Average pass percentage this year has been just 30 in Tiruchi region

Poor performance of first-year engineering students in Technical English – 1 has left college managements in Tiruchi and other central districts shocked.

According to college heads, the average pass is just in the range of 30 per cent in Tiruchi region. This is the first time that the performance of students in Technical English, a subject that usually does not receive the attention it deserves, is so low.

Most principals said that students of government and government-aided schools in rural parts who had undergone their schooling in Tamil medium could not get through. Some said such a high rate of failure seems improbable, referring to the failures even among students with English-medium background.

The actual performance of students can be gauged only after going through their answer scripts. Most failed students will be applying for re-evaluation, M.A. Maluk Mohamed, Principal, MAM College of Engineering, said. The result was surprising since students had found the paper to be easy, he added.

According to E. Ramasamy, former Director of Technical Education, and Director, Shivani Group of Institutions, the paper was indeed easy for students with English-medium background. But others felt that the questions asked were out of syllabus. Teachers had trained the students on the pattern of the question papers of previous years, and hence, the unexpected questions posed a challenge to students, he said.

Dr. Ramasamy says this is the right time for introspection on the modalities of admission. Languages must be accorded as much importance as core subjects for admission to professional courses. The system of admission that entirely neglects the Plus Two score of students in language is flawed and has to be revisited, he says.

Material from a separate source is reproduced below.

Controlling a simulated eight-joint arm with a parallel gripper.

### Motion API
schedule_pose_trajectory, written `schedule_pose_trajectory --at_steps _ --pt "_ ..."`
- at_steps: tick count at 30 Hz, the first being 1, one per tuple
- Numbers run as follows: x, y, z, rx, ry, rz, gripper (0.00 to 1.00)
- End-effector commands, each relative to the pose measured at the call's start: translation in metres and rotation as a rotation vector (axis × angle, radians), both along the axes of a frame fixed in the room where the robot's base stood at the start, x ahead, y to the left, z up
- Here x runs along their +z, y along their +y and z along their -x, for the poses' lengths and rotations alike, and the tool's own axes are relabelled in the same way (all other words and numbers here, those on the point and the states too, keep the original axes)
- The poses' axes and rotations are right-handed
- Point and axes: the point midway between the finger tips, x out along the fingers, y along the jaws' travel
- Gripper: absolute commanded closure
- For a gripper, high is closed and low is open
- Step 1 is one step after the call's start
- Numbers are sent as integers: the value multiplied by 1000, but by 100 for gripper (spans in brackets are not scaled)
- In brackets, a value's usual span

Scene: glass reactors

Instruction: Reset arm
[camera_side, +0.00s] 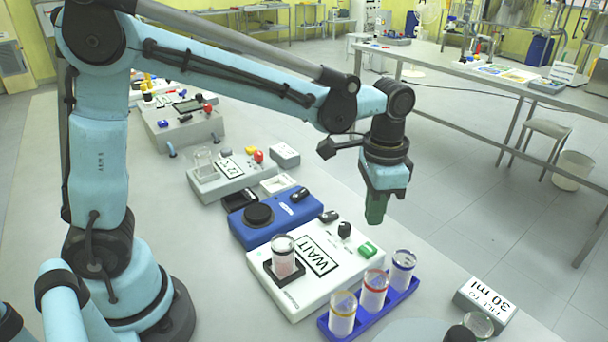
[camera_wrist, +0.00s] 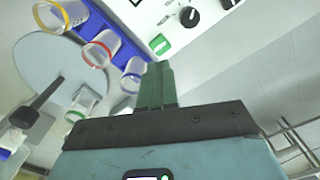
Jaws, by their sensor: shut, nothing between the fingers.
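My gripper (camera_side: 376,212) has green fingers and hangs pointing down at the end of my blue arm. In the side view it is above the right part of the bench, over the far side of the white device (camera_side: 275,262) marked WAIT. It is apart from everything on the bench. In the wrist view my gripper (camera_wrist: 156,72) shows its two green fingers closed together with nothing between them. The arm is stretched out to the right from its base.
A glass vessel (camera_side: 282,262) stands on the WAIT device. A blue rack (camera_side: 393,301) holds three vessels with yellow, red and blue rings. A blue device (camera_side: 268,232) and a grey device (camera_side: 210,190) stand behind. Air around the gripper is free.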

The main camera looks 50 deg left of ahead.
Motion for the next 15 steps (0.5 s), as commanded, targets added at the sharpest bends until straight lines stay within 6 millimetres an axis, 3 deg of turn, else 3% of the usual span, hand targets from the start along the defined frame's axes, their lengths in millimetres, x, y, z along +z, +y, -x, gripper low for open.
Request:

For instance, it is now possible for a student scoring just 720 out of 1,200, with just minimum pass marks in language papers and centums in the core subjects, to choose an engineering branch of choice in a premier institution. Scores in the language papers must be rated on an equal footing for admission into professional courses. It will, in turn, reflect on a transformation in the pattern of teaching languages in the school system, Dr. Ramasamy said.


  • ‘Reasons can be ascertained only after seeing answer scripts’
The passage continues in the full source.